**Source records**

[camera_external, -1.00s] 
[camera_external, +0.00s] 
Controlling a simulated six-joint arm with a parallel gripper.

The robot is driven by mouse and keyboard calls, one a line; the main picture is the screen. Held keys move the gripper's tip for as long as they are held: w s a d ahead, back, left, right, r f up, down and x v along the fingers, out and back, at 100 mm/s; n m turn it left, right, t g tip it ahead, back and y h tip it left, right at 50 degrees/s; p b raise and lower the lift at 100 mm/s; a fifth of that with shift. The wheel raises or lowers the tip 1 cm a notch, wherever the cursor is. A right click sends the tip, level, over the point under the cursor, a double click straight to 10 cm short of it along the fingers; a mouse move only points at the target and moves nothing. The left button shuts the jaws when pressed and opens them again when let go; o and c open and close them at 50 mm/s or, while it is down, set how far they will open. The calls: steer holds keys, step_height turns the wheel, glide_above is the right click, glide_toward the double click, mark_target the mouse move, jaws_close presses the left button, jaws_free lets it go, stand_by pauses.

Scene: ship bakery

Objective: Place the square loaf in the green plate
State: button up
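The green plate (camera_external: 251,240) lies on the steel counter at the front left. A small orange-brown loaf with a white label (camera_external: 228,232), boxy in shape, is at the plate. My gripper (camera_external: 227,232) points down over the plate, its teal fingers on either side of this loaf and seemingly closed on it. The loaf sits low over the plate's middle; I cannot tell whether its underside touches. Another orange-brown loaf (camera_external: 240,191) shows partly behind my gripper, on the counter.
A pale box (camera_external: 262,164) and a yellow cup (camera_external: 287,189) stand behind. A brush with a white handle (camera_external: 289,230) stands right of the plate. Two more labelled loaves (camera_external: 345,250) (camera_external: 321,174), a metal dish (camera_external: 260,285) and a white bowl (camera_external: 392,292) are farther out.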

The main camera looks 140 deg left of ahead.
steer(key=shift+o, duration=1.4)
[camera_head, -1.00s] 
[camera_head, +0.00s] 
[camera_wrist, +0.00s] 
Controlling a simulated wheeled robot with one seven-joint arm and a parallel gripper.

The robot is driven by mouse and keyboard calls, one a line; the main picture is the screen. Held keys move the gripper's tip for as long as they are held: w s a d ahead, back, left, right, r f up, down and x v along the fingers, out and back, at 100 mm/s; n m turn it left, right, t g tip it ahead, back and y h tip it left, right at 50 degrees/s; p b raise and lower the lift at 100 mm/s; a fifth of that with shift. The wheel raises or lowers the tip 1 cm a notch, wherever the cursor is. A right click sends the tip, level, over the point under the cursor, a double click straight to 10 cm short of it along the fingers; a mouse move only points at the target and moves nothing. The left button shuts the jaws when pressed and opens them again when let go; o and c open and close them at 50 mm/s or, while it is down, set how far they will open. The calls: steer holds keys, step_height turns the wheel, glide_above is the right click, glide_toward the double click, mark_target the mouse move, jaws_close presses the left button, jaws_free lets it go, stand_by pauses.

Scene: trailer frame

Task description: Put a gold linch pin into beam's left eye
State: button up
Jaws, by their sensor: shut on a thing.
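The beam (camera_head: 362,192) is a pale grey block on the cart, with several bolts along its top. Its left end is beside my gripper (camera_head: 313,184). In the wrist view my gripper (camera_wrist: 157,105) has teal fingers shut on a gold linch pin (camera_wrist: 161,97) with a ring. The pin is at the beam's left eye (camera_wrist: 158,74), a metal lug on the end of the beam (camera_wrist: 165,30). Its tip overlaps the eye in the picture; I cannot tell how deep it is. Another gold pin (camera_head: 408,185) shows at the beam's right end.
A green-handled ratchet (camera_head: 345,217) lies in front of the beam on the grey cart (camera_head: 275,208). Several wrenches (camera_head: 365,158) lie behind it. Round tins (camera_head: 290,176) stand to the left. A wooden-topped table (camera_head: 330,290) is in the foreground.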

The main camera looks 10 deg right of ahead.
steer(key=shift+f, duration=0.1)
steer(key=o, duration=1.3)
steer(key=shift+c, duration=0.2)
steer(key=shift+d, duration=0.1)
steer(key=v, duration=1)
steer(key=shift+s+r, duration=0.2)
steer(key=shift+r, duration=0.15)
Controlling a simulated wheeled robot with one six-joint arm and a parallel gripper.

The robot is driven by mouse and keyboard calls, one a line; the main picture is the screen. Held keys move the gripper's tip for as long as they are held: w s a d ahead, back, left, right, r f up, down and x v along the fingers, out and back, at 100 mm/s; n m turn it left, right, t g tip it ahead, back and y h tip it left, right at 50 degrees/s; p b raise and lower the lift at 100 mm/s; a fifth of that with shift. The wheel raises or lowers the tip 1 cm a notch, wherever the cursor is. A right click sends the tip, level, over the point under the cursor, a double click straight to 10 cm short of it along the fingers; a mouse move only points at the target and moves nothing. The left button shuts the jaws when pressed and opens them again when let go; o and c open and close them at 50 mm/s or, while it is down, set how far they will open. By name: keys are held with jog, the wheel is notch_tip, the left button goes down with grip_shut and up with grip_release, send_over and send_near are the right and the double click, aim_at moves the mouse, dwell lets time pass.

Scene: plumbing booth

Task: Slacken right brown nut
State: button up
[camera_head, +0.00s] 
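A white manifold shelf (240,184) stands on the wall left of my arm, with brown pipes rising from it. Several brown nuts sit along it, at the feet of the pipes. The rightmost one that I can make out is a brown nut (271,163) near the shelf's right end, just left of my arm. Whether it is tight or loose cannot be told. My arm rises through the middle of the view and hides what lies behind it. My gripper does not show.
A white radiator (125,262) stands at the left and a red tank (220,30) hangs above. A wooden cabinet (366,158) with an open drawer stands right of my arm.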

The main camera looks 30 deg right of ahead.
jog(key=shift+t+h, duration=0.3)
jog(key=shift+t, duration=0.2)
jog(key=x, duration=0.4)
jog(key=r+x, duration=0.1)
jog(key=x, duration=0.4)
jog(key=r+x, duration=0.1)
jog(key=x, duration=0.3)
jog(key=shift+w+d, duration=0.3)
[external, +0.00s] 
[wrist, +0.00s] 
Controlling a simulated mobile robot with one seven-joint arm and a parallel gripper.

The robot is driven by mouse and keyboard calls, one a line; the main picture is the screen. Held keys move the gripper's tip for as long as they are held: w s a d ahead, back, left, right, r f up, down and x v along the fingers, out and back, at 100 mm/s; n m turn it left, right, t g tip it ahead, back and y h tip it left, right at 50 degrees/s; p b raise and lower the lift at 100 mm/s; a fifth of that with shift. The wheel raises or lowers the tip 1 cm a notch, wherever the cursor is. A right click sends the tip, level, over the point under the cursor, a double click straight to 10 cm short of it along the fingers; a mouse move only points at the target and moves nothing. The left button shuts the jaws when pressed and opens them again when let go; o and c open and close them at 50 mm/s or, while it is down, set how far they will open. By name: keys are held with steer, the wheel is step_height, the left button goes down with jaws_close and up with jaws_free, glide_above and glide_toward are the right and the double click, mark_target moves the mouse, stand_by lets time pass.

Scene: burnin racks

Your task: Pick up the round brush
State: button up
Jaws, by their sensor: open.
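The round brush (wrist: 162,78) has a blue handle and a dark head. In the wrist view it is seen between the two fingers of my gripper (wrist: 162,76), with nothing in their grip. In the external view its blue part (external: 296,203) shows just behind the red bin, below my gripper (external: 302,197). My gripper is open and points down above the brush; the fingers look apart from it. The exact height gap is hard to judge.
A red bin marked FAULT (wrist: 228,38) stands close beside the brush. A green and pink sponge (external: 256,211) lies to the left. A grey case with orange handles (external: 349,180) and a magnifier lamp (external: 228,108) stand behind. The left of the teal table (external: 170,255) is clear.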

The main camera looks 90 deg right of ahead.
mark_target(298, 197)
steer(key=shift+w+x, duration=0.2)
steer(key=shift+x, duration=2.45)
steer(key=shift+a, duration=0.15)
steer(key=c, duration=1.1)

**To do**
Reproduce the listing above verbatim, from first line to last.

**The reply**
[camera_external, -1.00s] 
[camera_external, +0.00s] 
Controlling a simulated six-joint arm with a parallel gripper.

The robot is driven by mouse and keyboard calls, one a line; the main picture is the screen. Held keys move the gripper's tip for as long as they are held: w s a d ahead, back, left, right, r f up, down and x v along the fingers, out and back, at 100 mm/s; n m turn it left, right, t g tip it ahead, back and y h tip it left, right at 50 degrees/s; p b raise and lower the lift at 100 mm/s; a fifth of that with shift. The wheel raises or lowers the tip 1 cm a notch, wherever the cursor is. A right click sends the tip, level, over the point under the cursor, a double click straight to 10 cm short of it along the fingers; a mouse move only points at the target and moves nothing. The left button shuts the jaws when pressed and opens them again when let go; o and c open and close them at 50 mm/s or, while it is down, set how far they will open. The calls: steer holds keys, step_height turns the wheel, glide_above is the right click, glide_toward the double click, mark_target the mouse move, jaws_close presses the left button, jaws_free lets it go, stand_by pauses.

Scene: ship bakery

Objective: Place the square loaf in the green plate
State: button up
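The green plate (camera_external: 251,240) lies on the steel counter at the front left. A small orange-brown loaf with a white label (camera_external: 228,232), boxy in shape, is at the plate. My gripper (camera_external: 227,232) points down over the plate, its teal fingers on either side of this loaf and seemingly closed on it. The loaf sits low over the plate's middle; I cannot tell whether its underside touches. Another orange-brown loaf (camera_external: 240,191) shows partly behind my gripper, on the counter.
A pale box (camera_external: 262,164) and a yellow cup (camera_external: 287,189) stand behind. A brush with a white handle (camera_external: 289,230) stands right of the plate. Two more labelled loaves (camera_external: 345,250) (camera_external: 321,174), a metal dish (camera_external: 260,285) and a white bowl (camera_external: 392,292) are farther out.

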The main camera looks 140 deg left of ahead.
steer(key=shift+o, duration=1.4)
[camera_head, -1.00s] 
[camera_head, +0.00s] 
[camera_wrist, +0.00s] 
Controlling a simulated wheeled robot with one seven-joint arm and a parallel gripper.

The robot is driven by mouse and keyboard calls, one a line; the main picture is the screen. Held keys move the gripper's tip for as long as they are held: w s a d ahead, back, left, right, r f up, down and x v along the fingers, out and back, at 100 mm/s; n m turn it left, right, t g tip it ahead, back and y h tip it left, right at 50 degrees/s; p b raise and lower the lift at 100 mm/s; a fifth of that with shift. The wheel raises or lowers the tip 1 cm a notch, wherever the cursor is. A right click sends the tip, level, over the point under the cursor, a double click straight to 10 cm short of it along the fingers; a mouse move only points at the target and moves nothing. The left button shuts the jaws when pressed and opens them again when let go; o and c open and close them at 50 mm/s or, while it is down, set how far they will open. The calls: steer holds keys, step_height turns the wheel, glide_above is the right click, glide_toward the double click, mark_target the mouse move, jaws_close presses the left button, jaws_free lets it go, stand_by pauses.

Scene: trailer frame

Task description: Put a gold linch pin into beam's left eye
State: button up
Jaws, by their sensor: shut on a thing.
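The beam (camera_head: 362,192) is a pale grey block on the cart, with several bolts along its top. Its left end is beside my gripper (camera_head: 313,184). In the wrist view my gripper (camera_wrist: 157,105) has teal fingers shut on a gold linch pin (camera_wrist: 161,97) with a ring. The pin is at the beam's left eye (camera_wrist: 158,74), a metal lug on the end of the beam (camera_wrist: 165,30). Its tip overlaps the eye in the picture; I cannot tell how deep it is. Another gold pin (camera_head: 408,185) shows at the beam's right end.
A green-handled ratchet (camera_head: 345,217) lies in front of the beam on the grey cart (camera_head: 275,208). Several wrenches (camera_head: 365,158) lie behind it. Round tins (camera_head: 290,176) stand to the left. A wooden-topped table (camera_head: 330,290) is in the foreground.

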The main camera looks 10 deg right of ahead.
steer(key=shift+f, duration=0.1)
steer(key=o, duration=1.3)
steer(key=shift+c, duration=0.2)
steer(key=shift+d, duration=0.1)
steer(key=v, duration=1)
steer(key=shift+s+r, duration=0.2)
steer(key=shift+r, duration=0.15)
Controlling a simulated wheeled robot with one six-joint arm and a parallel gripper.

The robot is driven by mouse and keyboard calls, one a line; the main picture is the screen. Held keys move the gripper's tip for as long as they are held: w s a d ahead, back, left, right, r f up, down and x v along the fingers, out and back, at 100 mm/s; n m turn it left, right, t g tip it ahead, back and y h tip it left, right at 50 degrees/s; p b raise and lower the lift at 100 mm/s; a fifth of that with shift. The wheel raises or lowers the tip 1 cm a notch, wherever the cursor is. A right click sends the tip, level, over the point under the cursor, a double click straight to 10 cm short of it along the fingers; a mouse move only points at the target and moves nothing. The left button shuts the jaws when pressed and opens them again when let go; o and c open and close them at 50 mm/s or, while it is down, set how far they will open. By name: keys are held with jog, the wheel is notch_tip, the left button goes down with grip_shut and up with grip_release, send_over and send_near are the right and the double click, aim_at moves the mouse, dwell lets time pass.

Scene: plumbing booth

Task: Slacken right brown nut
State: button up
[camera_head, +0.00s] 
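A white manifold shelf (240,184) stands on the wall left of my arm, with brown pipes rising from it. Several brown nuts sit along it, at the feet of the pipes. The rightmost one that I can make out is a brown nut (271,163) near the shelf's right end, just left of my arm. Whether it is tight or loose cannot be told. My arm rises through the middle of the view and hides what lies behind it. My gripper does not show.
A white radiator (125,262) stands at the left and a red tank (220,30) hangs above. A wooden cabinet (366,158) with an open drawer stands right of my arm.

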The main camera looks 30 deg right of ahead.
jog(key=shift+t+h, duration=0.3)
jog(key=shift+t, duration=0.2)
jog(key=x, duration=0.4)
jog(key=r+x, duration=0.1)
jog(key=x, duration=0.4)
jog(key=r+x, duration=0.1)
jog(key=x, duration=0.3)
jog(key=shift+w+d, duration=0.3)
[external, +0.00s] 
[wrist, +0.00s] 
Controlling a simulated mobile robot with one seven-joint arm and a parallel gripper.

The robot is driven by mouse and keyboard calls, one a line; the main picture is the screen. Held keys move the gripper's tip for as long as they are held: w s a d ahead, back, left, right, r f up, down and x v along the fingers, out and back, at 100 mm/s; n m turn it left, right, t g tip it ahead, back and y h tip it left, right at 50 degrees/s; p b raise and lower the lift at 100 mm/s; a fifth of that with shift. The wheel raises or lowers the tip 1 cm a notch, wherever the cursor is. A right click sends the tip, level, over the point under the cursor, a double click straight to 10 cm short of it along the fingers; a mouse move only points at the target and moves nothing. The left button shuts the jaws when pressed and opens them again when let go; o and c open and close them at 50 mm/s or, while it is down, set how far they will open. By name: keys are held with steer, the wheel is step_height, the left button goes down with jaws_close and up with jaws_free, glide_above and glide_toward are the right and the double click, mark_target moves the mouse, stand_by lets time pass.

Scene: burnin racks

Your task: Pick up the round brush
State: button up
Jaws, by their sensor: open.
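The round brush (wrist: 162,78) has a blue handle and a dark head. In the wrist view it is seen between the two fingers of my gripper (wrist: 162,76), with nothing in their grip. In the external view its blue part (external: 296,203) shows just behind the red bin, below my gripper (external: 302,197). My gripper is open and points down above the brush; the fingers look apart from it. The exact height gap is hard to judge.
A red bin marked FAULT (wrist: 228,38) stands close beside the brush. A green and pink sponge (external: 256,211) lies to the left. A grey case with orange handles (external: 349,180) and a magnifier lamp (external: 228,108) stand behind. The left of the teal table (external: 170,255) is clear.

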The main camera looks 90 deg right of ahead.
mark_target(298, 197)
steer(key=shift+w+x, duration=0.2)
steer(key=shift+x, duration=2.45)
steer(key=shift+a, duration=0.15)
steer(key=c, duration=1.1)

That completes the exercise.